Records of robot episodes:
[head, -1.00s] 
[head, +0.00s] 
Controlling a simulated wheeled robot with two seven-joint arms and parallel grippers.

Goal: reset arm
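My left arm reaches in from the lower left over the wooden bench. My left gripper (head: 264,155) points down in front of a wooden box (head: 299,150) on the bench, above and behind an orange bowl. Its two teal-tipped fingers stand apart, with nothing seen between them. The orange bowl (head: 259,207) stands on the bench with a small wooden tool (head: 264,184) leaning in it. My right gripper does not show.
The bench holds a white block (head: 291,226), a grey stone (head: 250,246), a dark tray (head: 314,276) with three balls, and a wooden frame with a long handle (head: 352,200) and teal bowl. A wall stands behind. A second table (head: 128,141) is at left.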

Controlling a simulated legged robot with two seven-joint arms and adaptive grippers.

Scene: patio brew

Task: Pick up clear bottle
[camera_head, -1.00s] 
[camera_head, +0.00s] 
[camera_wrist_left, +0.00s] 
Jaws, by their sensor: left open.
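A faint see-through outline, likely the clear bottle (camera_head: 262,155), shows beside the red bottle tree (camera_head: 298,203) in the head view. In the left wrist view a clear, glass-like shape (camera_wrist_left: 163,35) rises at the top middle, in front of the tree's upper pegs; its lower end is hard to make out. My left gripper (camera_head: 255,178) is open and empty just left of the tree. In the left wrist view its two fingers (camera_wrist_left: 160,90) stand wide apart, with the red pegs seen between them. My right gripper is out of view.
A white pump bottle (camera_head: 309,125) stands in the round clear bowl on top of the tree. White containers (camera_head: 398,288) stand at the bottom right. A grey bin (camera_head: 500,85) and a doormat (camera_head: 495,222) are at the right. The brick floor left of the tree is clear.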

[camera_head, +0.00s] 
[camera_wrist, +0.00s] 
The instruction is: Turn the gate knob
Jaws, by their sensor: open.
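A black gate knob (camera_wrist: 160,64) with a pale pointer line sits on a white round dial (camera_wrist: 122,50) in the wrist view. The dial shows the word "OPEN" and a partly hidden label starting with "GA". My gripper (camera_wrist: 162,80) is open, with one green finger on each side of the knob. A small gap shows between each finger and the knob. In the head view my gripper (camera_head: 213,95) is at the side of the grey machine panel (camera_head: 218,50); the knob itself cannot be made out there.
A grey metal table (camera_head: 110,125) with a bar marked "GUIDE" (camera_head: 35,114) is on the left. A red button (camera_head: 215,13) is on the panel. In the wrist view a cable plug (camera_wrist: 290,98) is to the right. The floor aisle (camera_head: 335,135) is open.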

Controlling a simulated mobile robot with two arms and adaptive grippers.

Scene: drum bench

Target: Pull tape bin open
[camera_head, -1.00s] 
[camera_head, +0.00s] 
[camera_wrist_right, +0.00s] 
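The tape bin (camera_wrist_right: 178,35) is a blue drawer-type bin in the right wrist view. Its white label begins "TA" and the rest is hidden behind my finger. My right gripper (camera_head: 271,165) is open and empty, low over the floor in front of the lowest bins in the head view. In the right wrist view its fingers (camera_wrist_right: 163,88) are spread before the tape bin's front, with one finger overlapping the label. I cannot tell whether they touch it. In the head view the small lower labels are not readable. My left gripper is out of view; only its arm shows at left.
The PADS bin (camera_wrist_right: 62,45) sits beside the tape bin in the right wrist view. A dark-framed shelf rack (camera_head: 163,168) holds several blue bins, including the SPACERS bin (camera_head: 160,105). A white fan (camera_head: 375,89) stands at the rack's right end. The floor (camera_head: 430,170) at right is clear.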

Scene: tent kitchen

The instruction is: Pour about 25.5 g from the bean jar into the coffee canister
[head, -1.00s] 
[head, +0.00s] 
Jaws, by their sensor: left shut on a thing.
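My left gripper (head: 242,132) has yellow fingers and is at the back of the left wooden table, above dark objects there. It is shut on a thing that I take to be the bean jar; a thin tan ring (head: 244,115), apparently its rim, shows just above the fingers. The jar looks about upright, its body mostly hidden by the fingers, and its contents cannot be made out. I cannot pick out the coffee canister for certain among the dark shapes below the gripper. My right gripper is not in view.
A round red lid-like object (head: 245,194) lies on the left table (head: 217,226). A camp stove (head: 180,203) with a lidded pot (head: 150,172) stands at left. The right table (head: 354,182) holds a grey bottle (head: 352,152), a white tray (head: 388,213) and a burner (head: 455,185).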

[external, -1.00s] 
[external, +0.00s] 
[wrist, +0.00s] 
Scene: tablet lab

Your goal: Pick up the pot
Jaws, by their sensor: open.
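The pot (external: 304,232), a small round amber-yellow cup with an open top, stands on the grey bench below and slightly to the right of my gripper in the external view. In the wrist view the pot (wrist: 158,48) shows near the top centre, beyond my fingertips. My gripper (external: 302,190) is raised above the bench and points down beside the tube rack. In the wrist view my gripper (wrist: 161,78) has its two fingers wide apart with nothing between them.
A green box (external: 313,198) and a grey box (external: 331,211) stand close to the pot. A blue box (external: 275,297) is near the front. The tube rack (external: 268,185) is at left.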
---
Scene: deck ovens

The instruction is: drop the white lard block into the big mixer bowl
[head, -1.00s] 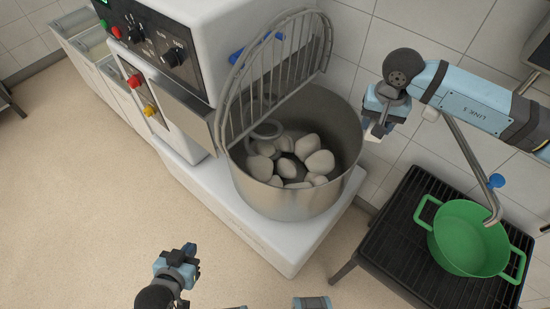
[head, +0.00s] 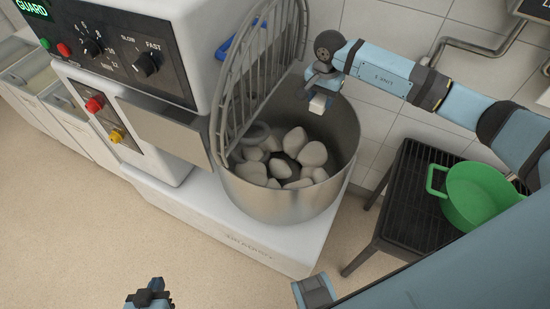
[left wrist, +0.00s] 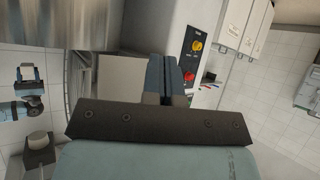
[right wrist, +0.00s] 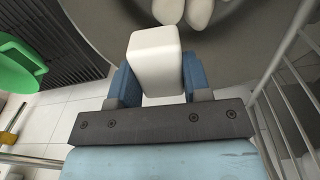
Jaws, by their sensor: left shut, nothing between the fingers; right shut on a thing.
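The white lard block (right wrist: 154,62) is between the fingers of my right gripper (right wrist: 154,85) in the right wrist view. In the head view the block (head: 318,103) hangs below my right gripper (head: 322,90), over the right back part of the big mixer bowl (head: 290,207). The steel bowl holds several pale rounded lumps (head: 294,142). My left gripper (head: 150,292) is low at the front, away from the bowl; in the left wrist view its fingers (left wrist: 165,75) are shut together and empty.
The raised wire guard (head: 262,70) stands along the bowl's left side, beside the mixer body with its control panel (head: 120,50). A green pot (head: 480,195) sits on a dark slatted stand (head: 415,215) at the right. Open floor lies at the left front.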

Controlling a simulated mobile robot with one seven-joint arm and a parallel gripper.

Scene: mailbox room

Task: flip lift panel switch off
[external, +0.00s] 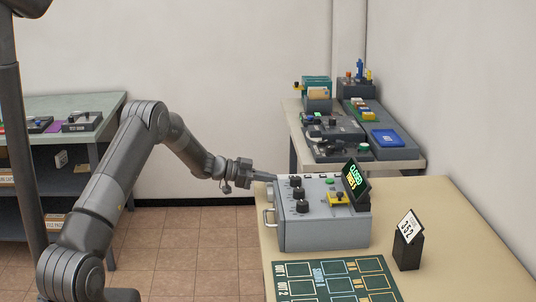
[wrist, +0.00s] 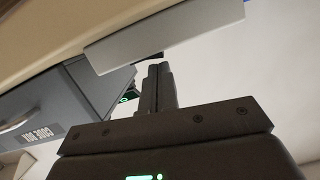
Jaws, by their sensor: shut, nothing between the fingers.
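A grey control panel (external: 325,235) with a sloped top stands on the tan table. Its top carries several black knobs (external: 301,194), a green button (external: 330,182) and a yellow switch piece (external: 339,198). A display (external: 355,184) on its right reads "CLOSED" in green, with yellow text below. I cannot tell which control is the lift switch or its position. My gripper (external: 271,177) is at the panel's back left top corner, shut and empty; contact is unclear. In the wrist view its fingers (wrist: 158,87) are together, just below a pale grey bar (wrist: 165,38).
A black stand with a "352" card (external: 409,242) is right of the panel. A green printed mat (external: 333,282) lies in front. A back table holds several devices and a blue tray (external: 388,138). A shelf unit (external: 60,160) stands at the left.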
...
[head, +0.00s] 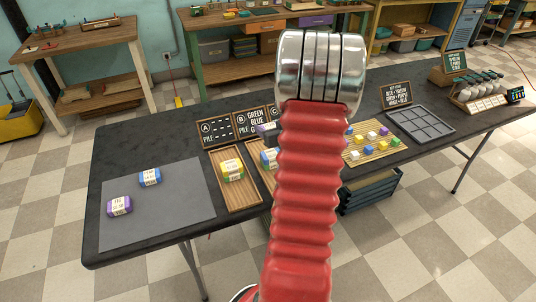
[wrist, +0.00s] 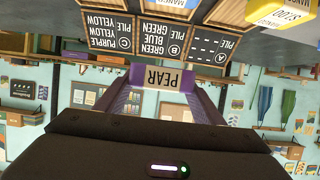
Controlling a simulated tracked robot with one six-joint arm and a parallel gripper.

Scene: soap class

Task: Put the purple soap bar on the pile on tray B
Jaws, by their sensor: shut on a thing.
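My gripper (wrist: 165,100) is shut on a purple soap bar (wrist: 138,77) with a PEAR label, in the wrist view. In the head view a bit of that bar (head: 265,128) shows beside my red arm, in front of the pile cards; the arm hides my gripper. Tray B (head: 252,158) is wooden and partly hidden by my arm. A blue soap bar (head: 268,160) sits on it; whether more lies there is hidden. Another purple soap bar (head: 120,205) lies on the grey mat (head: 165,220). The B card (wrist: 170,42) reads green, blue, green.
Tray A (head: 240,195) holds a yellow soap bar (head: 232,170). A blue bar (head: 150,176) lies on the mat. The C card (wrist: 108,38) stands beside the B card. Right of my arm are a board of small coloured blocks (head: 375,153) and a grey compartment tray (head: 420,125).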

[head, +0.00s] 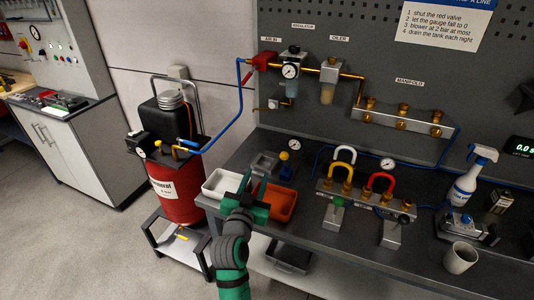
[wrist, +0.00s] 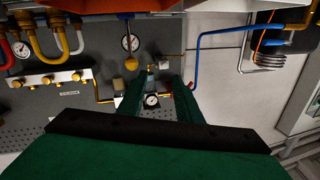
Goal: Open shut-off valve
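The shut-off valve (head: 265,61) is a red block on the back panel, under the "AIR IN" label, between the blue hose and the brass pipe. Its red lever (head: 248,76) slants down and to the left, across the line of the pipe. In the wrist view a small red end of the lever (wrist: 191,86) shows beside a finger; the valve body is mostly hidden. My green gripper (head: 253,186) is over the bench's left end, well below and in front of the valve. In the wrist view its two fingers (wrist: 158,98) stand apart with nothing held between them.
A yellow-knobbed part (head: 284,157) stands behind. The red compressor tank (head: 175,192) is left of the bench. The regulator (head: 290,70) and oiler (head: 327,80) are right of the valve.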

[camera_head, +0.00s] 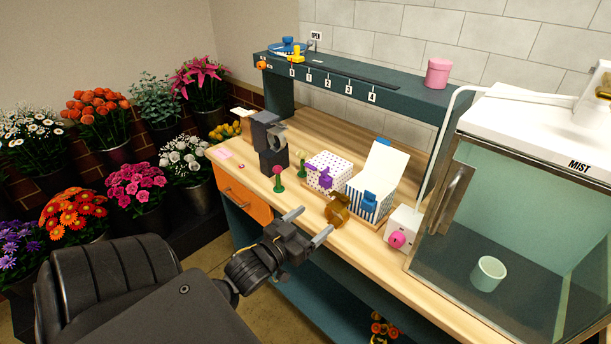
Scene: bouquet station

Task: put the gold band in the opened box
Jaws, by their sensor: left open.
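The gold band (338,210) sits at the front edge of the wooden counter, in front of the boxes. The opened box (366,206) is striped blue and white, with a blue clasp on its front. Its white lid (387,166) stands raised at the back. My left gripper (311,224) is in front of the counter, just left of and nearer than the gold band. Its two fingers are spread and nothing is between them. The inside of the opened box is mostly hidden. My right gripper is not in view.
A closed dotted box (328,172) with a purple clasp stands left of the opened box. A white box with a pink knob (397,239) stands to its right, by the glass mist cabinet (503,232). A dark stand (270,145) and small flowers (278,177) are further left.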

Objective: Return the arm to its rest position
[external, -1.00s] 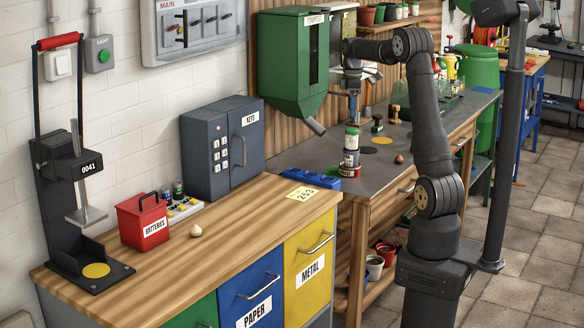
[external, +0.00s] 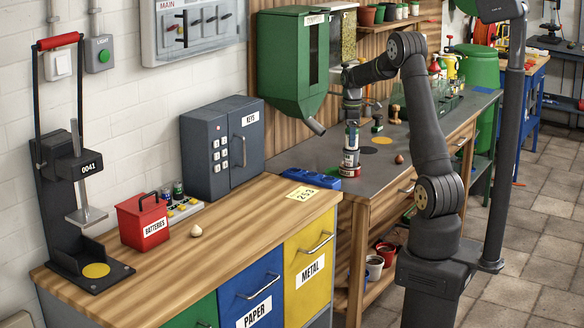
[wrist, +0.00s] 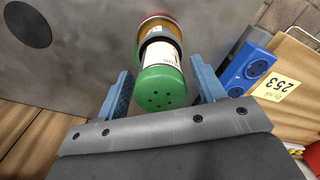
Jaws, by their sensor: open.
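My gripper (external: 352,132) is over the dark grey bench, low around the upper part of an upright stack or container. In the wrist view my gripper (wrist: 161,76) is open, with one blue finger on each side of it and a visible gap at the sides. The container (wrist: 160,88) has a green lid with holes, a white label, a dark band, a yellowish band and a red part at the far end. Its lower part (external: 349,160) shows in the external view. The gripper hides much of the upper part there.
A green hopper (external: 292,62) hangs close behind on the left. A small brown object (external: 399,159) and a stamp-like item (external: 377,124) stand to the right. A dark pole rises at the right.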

Your objective =
Show every line above in which the word "grippers" occurs.

Written answer =
Controlling a simulated wheeled robot with two seven-joint arms and parallel grippers.
Controlling a simulated legged robot with two seven-joint arms and adaptive grippers.
Controlling a simulated mobile robot with two arms and adaptive grippers.

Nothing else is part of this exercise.